The Gospel helps to free us from all of these worries and reveals
their relative, non-absolute, nature. There is something of ours that
nothing and no one in the world can truly take away from us or damage:
For believers it is the immortal soul; for everyone it is the testimony
of their own conscience.
The fear of God is quite different from being afraid. The fear of God
must be learned: "Come, my children, listen to me," a Psalm says, "I
will teach you the fear of the Lord" (33:12); being afraid, on the other
hand, does not need to be learned at school; it overtakes us suddenly in
the face of danger; the things themselves bring about our being afraid.
But the meaning itself of fearing God is different from being afraid.
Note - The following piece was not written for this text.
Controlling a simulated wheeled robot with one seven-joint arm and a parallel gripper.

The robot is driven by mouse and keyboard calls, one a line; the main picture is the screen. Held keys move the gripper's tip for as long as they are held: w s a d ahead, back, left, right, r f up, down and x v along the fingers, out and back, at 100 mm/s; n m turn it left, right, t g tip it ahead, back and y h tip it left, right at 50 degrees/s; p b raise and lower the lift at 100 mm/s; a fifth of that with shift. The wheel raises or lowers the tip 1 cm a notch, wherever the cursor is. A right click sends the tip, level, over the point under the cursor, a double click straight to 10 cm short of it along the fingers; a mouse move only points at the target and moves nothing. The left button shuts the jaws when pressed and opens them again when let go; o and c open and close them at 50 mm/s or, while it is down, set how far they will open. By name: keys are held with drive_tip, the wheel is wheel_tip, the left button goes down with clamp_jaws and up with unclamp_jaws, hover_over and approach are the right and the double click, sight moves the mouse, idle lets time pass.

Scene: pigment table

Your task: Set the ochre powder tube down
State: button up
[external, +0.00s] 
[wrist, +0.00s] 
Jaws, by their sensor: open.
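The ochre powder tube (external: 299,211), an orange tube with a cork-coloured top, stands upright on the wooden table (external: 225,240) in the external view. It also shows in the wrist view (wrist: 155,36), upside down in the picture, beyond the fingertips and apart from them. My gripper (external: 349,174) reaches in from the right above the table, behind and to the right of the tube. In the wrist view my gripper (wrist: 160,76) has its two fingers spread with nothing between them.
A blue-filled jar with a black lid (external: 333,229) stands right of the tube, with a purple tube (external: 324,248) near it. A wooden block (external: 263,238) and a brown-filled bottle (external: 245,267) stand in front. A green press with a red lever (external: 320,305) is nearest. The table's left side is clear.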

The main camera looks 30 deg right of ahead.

It is a component of faith: It is born from knowledge of who God is. It
is the same sentiment that we feel before some great spectacle of
nature. It is feeling small before something that is immense; it is
stupor, marvel mixed with admiration. Beholding the miracle of the
paralytic who gets up on his feet and walks, the Gospel says, "Everyone
was in awe and praised God; filled with fear they said: ‘Today we have
seen wondrous things'" (Luke 5:26). Fear is here simply another name for
stupor and praise.
This sort of fear is a companion of and allied to love: It is the
fear of offending the beloved that we see in everyone who is truly in
love, even in the merely human realm. This fear is often called "the
beginning of wisdom" because it leads to making the right choices in
life. Indeed it is one of the seven gifts of the Holy Spirit! (cf.
Isaiah 11:2).
As always, the Gospel does not only illumine our faith but it also
helps us to understand the reality of everyday life. Our time has been
called "the age of anxiety" (W.H. Auden). Anxiety, which is closely
related to being afraid, has become the sickness of the century and it
is, they say, one of the principal causes of the large number of heart
attacks. This spread of anxiety seems connected with the fact that,
compared with the past, we have many more forms of economic insurance,
life insurance, many more means of preventing illness and delaying
death.
The cause of this anxiety is the diminishing
—
if not the complete disappearance
—
in our society of the holy fear of God. "No one fears God anymore!" We
say this sometimes jokingly but it contains a tragic truth. The more
that the fear of God diminishes, the more we become afraid of our fellow
men!
It is easy to understand why this is the case. Forgetting God, we
place all our confidence in the things of this world, that is, in the
things that Christ says "thieves can steal and moths consume"
—
uncertain things that can disappear from one moment to the next, that
time (and moths!) inexorably consume, things that everyone is after and
which therefore cause competition and rivalry (the famous "mimetic
desire" of which René Girard speaks), things that need to be defended
with clenched teeth and, sometimes, with a gun in hand.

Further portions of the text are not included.